May 5, 2005 11:37 PM   Subscribe

It seems whenever I drive my 1996 Ford Contour over 40 mph or use my air conditioning, the car begins to smell of sulfur or rotten eggs. What do I need to do to fix this on my own?
posted by JFunk2800 to Travel & Transportation (7 answers total)
 
There's sulfur in fuel additives; your engine isn't burning it completely and your catalytic converter is storing it and then releasing it as hydrogen sulfide when you add load to the engine and force more air through.

Try switching gas stations, or fuel grades; then try a thorough tune-up: replace the spark plugs, plug wires, fuel and air filters, and oxygen sensor, and clean the fuel injectors. If that doesn't do it, replace your converter.
posted by nicwolff at 12:11 AM on May 6, 2005


Dealers will always blame cheap gas rather than the catalytic converter. If you do a lot of short hop driving, you may need to blow out that cat with an Italian tuneup. First, make sure your air filter is in good condition, or replace it, it's cheap. Then tank up with premium unleaded and get out on the superhighway or other open road where you can drive at sustained high speed to heat up the platinum catalyst and burn out the gunk.
posted by planetkyoto at 12:13 AM on May 6, 2005


Even if the fuel itself is OK, you may have a fuel mixture problem, if one of the sensors is bad or the computer is misconfigured. But for that you'll want a mechanic.
posted by nicwolff at 12:17 AM on May 6, 2005


Second nicwolff. Many cars make that stink when started from cold, because the converter can't convert all of the rich mixture that keeps a cold engine running smoothly. It's less noticeable with fuel-injected engines, because of the more-accurate fuel metering.

I can't guess why the AC makes this happen, and if the tuneup doesn't cure it, you're probably going to need a mechanic.
posted by Kirth Gerson at 4:17 AM on May 6, 2005


I have a 1995 Ford Contour and it used to do the same thing. Chances are, like everyone else has mentioned, it's the catalytic converter. That was the problem with mine.

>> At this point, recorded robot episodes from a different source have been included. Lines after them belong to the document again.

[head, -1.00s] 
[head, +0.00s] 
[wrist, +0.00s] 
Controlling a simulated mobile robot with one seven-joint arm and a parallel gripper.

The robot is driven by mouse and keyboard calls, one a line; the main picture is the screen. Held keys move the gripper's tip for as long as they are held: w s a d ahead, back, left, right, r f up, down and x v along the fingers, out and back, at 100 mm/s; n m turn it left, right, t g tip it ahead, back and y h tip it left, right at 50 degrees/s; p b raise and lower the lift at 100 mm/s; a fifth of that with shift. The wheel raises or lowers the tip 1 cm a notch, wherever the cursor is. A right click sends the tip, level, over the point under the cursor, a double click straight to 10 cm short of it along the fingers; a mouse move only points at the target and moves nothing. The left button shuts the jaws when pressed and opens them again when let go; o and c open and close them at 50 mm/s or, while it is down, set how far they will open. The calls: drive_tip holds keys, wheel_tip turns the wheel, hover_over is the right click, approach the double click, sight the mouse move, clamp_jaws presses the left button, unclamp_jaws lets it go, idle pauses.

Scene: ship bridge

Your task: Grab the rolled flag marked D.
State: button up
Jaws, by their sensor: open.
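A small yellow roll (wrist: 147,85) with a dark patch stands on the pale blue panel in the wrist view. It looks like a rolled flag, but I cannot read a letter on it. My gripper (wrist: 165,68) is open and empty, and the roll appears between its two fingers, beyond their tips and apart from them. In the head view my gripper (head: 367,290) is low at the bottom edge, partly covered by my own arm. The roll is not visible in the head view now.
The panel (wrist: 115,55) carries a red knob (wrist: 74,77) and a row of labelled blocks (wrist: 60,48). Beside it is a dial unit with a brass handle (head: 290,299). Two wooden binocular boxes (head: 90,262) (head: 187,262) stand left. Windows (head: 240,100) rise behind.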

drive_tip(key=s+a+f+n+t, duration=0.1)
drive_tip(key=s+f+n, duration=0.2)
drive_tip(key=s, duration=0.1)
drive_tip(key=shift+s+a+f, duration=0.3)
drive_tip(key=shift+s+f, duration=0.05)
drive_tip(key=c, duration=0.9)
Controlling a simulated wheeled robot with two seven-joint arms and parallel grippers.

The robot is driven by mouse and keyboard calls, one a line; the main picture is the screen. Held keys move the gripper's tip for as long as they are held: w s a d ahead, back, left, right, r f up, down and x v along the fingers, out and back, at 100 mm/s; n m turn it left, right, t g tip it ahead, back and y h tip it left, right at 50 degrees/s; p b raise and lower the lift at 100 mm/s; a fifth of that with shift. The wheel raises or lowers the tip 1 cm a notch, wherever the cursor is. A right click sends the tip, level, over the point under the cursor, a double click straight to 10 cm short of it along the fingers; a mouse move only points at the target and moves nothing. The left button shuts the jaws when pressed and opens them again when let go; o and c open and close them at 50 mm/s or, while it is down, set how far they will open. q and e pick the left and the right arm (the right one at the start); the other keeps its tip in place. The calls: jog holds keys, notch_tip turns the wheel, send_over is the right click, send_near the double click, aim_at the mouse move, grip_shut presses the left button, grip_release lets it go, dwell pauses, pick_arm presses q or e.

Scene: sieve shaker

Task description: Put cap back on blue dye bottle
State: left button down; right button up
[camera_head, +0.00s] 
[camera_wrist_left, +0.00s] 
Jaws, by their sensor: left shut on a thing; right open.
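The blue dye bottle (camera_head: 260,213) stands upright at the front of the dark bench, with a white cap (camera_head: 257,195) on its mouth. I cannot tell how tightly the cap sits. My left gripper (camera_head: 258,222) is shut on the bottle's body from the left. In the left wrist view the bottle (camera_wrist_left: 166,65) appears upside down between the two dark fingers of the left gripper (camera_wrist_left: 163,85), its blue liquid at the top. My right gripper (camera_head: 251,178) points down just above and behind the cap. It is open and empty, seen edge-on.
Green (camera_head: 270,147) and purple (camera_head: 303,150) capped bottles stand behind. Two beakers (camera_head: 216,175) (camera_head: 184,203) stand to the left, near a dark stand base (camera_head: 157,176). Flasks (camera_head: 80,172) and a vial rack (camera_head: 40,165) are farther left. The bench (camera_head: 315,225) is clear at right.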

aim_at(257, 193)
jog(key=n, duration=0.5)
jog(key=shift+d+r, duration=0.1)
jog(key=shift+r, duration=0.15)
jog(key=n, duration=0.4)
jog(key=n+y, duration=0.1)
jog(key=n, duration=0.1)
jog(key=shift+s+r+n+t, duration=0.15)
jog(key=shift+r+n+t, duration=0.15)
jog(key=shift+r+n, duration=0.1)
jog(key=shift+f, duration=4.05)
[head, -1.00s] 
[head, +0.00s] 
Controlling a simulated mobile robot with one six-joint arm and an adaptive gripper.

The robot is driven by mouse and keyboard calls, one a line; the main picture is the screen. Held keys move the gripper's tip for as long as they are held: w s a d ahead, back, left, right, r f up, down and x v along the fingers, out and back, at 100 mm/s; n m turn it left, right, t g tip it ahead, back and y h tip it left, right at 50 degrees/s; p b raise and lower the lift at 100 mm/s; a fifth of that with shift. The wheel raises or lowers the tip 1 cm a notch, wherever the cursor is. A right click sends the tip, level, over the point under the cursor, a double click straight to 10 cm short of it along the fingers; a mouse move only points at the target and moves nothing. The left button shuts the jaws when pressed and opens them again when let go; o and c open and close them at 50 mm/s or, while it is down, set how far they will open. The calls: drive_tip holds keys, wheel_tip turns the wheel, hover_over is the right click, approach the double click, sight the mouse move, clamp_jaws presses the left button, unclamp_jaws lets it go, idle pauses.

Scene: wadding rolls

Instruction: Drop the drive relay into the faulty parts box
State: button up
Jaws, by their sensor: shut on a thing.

It is fairly expensive to replace, however.
posted by C17H19NO3 at 6:36 AM on May 6, 2005


When I was a kid in the car and the catalytic converter kicked in, someone in the family always said: "Whew! There goes the crapalytic converter."
posted by Specklet at 10:39 AM on May 6, 2005


A/C will make this happen because the computer is enriching the mixture to account for the horsepower requirements of the A/C compressor.